Paul Krugman has a new post that explains why he is pessimistic about monetary stimulus at the zero bound. He briefly describes his 1998 paper on the zero bound problem. This paper shows that if base money and bonds are perfect substitutes at the zero bound, and if monetary stimulus is expected to be temporary (i.e. not to affect future money supplies) then conventional open market purchases are ineffective at the zero bound.

From a technical perspective, there is nothing wrong with Krugman’s model. The real problem is the way he uses the model. A model by itself cannot tell us much about the impact of monetary policy on the economy, because we don’t know if it describes reality, or leaves out important aspects of the real world.

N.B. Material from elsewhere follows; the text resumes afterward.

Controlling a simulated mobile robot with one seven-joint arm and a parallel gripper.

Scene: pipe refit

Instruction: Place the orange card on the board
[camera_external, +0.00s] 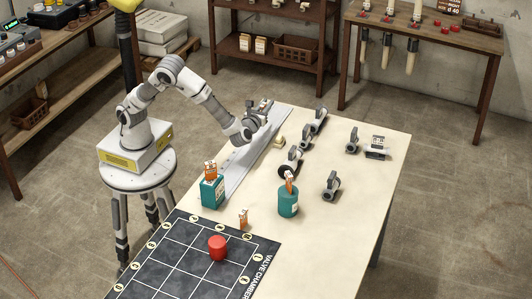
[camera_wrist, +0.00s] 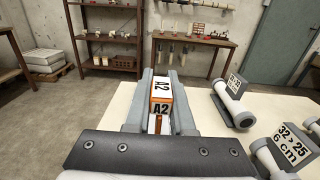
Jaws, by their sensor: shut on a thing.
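My gripper (camera_external: 262,108) is raised over the far left part of the table, beside the grey rail. In the wrist view, my gripper (camera_wrist: 162,88) is shut on an orange card (camera_wrist: 160,99) with white "A2" labels, between its two grey fingers. The card is hard to make out in the external view. The board (camera_external: 176,270) is a black mat with a white grid and "VALVE CHAMBER" lettering at the near end of the table, well away from my gripper. A red cylinder (camera_external: 217,248) stands on it. A small orange-and-white piece (camera_external: 243,218) stands by its far edge.
A teal box (camera_external: 212,193) and a teal round holder (camera_external: 288,204) each hold an orange-and-white piece. Several grey pipe fittings (camera_external: 331,184) lie on the table's far and right parts. A long grey rail (camera_external: 240,164) runs along the left edge. The near right tabletop is clear.

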A better way to proceed is to first observe that QE does impact market prices (such as foreign exchange rates) in a way that is at odds with the predictions of Krugman’s model, and then construct a new model to explain why. That’s actually pretty easy to do, for instance one simple way is to assume that QE affects the future expected money supply. And that’s hardly an ad hoc assumption; indeed it is the standard assumption that’s been used in monetarist economics for decades. They don’t always say so explicitly, but quantity theoretic claims about the impact of money on prices always assumed that monetary injections were permanent. But those implicit monetarist assumptions were just as ad hoc as Krugman’s assumption that monetary stimulus is temporary.

We need to look to real world data to figure out how markets perceive a given policy action. Krugman’s mistake is to work from his model to conclusions about real world cause and effect. Instead he should be adjusting his model to figure out why QE announcements in the US, Japan, and the eurozone cause currencies to depreciate.

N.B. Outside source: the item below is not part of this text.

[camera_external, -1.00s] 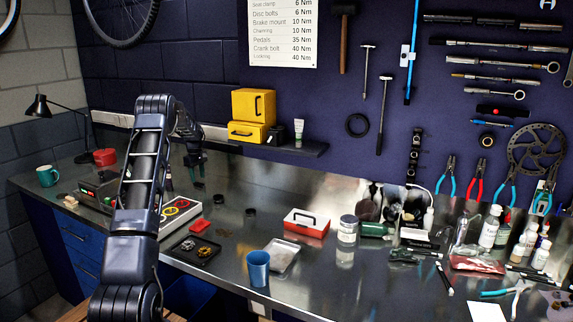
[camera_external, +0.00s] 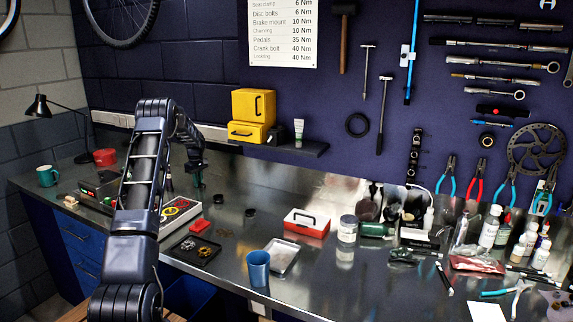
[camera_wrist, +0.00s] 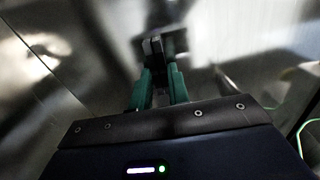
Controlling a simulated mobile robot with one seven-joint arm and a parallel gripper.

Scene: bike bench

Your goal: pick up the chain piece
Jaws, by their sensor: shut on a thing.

PS. I do agree with Krugman on one important point. When I read Krugman’s critics, it seems like some of them do not understand his argument. They really should read his 1998 paper. There’s nothing wrong with the paper itself, and indeed after writing the paper Krugman starting criticizing the Japanese for fiscal stimulus, encouraging them to rely more on monetary stimulus. More specifically, he encouraged the BOJ to make its monetary stimulus permanent. Later he reached different conclusions. The model didn’t change, just the way he interpreted the model.

PPS. Ambrose Evans-Pritchard points to another important piece of evidence against Krugman’s claims. The US, UK, and eurozone all did roughly equal amounts of austerity in the past 4 years, and yet the US and UK created jobs at a much faster rate, due to much more expansionary monetary policies.